[begin Exercise material]

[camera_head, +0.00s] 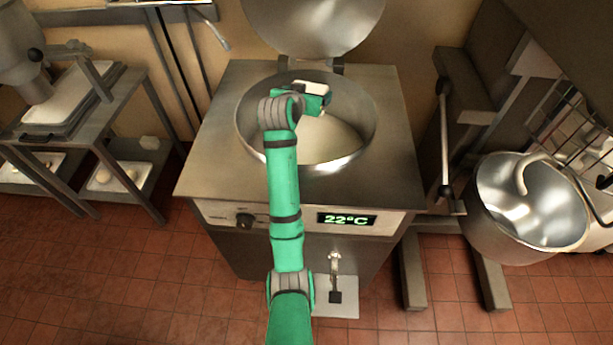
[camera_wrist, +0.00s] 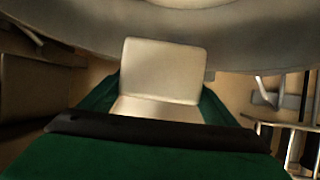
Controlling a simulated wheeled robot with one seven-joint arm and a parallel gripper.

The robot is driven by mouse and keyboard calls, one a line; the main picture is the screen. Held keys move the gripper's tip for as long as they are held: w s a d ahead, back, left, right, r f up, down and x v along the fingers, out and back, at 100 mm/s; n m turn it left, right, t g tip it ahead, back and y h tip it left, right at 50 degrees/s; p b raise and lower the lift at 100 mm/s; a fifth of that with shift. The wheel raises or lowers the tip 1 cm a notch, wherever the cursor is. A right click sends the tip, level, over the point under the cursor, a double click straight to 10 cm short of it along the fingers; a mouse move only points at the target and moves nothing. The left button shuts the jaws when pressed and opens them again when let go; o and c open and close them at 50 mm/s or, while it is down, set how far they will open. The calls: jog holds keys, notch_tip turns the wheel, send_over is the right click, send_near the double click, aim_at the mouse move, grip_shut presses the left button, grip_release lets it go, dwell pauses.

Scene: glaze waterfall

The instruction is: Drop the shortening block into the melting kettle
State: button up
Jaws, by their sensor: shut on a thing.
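The melting kettle (camera_head: 247,125) is a steel unit with a round open bowl in its top and its lid (camera_head: 312,25) raised at the back. A pale, smooth surface shows in the bowl. The front display reads 22°C. My green arm reaches up over the kettle, and my gripper (camera_head: 318,93) is above the bowl's far half. In the wrist view my gripper (camera_wrist: 160,105) is shut on the shortening block (camera_wrist: 163,70), a cream-white block between its green fingers. In the head view the block (camera_head: 316,87) shows only in part at the gripper.
A mixer with a steel bowl (camera_head: 530,210) and a wire guard (camera_head: 580,130) stands to the right. A rack with trays (camera_head: 130,175) stands to the left. A drain tap (camera_head: 335,265) projects from the kettle's front. Tiled floor is clear at the front left.

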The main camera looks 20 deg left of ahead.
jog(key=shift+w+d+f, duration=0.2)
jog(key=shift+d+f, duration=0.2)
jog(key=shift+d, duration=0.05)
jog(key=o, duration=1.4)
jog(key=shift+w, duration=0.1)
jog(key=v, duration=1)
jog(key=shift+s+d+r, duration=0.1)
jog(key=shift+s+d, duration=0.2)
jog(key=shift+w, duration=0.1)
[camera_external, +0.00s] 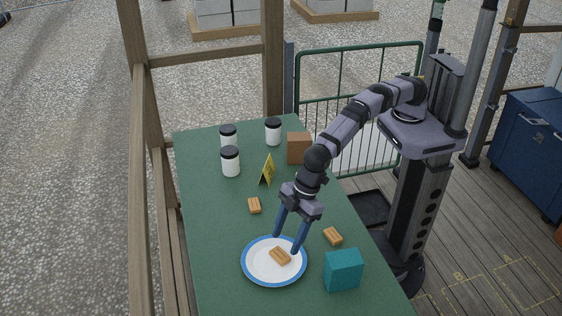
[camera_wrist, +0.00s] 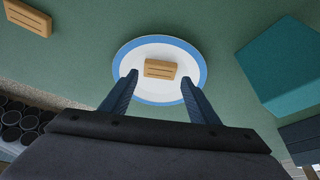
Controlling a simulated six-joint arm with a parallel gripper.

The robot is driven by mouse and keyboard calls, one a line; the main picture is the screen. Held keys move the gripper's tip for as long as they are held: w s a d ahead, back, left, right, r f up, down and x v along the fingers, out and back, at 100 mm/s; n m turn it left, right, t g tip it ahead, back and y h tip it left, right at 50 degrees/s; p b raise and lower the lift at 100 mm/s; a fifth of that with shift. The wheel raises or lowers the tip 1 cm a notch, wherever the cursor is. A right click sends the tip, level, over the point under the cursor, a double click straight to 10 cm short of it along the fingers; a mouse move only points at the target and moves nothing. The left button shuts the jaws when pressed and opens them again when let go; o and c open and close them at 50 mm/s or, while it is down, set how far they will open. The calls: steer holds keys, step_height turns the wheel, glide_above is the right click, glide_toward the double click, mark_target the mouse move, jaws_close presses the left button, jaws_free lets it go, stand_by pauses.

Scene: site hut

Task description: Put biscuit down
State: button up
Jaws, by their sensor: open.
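One biscuit (camera_external: 280,256) lies on the white plate with a blue rim (camera_external: 259,272) on the green table. It also shows in the wrist view (camera_wrist: 160,69), near the middle of the plate (camera_wrist: 131,65). My gripper (camera_external: 285,245) is open over the plate, its two blue fingers spread to either side of this biscuit. In the wrist view the fingertips (camera_wrist: 160,78) stand apart from the biscuit, with gaps on both sides. Two more biscuits lie on the table: one left of my gripper (camera_external: 254,205) and one to its right (camera_external: 333,236).
A teal box (camera_external: 343,270) stands right of the plate. A yellow sign (camera_external: 267,170), a brown box (camera_external: 299,148) and black-lidded white jars (camera_external: 231,162) stand at the far end. The table's left front is clear.

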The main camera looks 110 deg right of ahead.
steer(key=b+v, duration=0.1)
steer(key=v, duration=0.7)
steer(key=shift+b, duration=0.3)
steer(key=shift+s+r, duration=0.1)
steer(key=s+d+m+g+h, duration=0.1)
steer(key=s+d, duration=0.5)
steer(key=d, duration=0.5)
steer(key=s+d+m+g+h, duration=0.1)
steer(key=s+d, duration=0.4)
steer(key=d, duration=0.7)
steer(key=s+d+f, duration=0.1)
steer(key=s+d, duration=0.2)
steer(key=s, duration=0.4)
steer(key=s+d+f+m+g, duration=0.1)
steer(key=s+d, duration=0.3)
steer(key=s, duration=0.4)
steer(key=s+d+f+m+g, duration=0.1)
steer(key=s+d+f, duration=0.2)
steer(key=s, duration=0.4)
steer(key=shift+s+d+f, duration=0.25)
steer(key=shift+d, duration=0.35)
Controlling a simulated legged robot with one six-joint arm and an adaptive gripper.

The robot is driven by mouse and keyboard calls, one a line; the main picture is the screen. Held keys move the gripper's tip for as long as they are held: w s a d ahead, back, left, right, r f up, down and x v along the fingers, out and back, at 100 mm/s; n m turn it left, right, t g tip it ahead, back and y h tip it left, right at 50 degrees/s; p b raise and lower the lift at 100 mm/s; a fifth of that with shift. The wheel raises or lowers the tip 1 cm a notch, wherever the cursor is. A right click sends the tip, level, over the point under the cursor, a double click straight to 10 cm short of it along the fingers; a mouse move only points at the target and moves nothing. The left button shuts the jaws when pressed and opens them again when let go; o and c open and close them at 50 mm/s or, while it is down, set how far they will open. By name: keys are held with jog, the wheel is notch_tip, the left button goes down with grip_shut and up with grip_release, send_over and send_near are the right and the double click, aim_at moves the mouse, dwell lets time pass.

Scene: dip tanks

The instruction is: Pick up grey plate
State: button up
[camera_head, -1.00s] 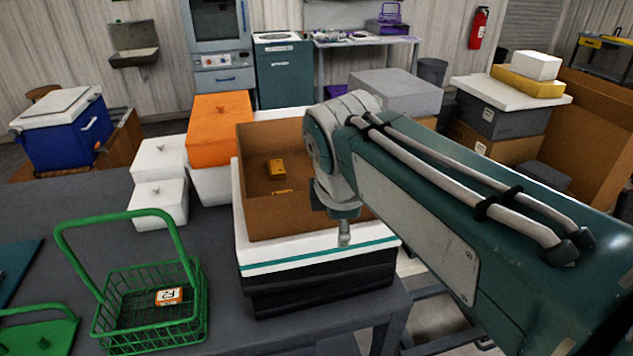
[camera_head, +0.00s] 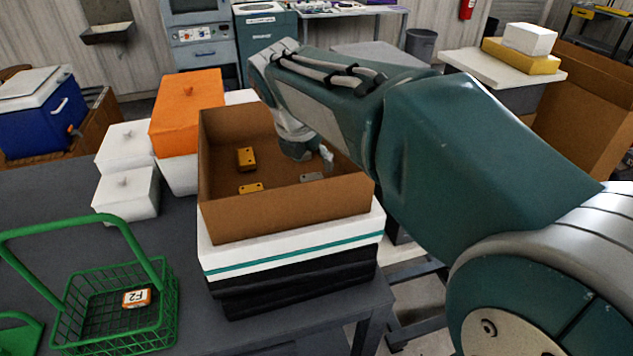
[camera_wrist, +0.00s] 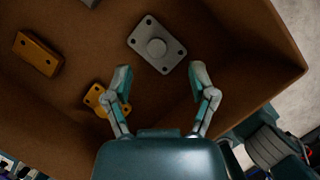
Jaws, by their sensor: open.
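The grey plate (camera_wrist: 157,45) lies flat on the floor of the brown box. It has a round raised boss in the middle and small holes near its corners. It also shows in the head view (camera_head: 312,177), near the box's right side. My gripper (camera_wrist: 158,72) is open and empty above the box floor, its two fingertips apart, with the plate just beyond and between them in the wrist view. In the head view my gripper (camera_head: 327,158) reaches down into the box near the plate, mostly hidden by my wrist.
The brown box (camera_head: 290,218) has upright walls close around my gripper. An orange block (camera_wrist: 38,53) and an orange plate (camera_wrist: 98,97) lie in it, the plate beside the left finger. Another grey piece (camera_wrist: 90,2) is cut off at the top. A green basket (camera_head: 165,300) stands left.

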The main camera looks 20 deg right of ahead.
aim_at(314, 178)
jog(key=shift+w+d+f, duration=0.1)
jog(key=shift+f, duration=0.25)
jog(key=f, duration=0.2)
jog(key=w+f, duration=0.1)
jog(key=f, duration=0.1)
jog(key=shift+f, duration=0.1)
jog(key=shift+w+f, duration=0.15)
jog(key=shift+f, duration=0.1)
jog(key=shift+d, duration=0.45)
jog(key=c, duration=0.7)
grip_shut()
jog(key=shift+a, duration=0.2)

[end Exercise material]

What is required
Select, from the listing, all lines that include the word "joint".

In response
Controlling a simulated wheeled robot with one seven-joint arm and a parallel gripper.
Controlling a simulated six-joint arm with a parallel gripper.
Controlling a simulated legged robot with one six-joint arm and an adaptive gripper.

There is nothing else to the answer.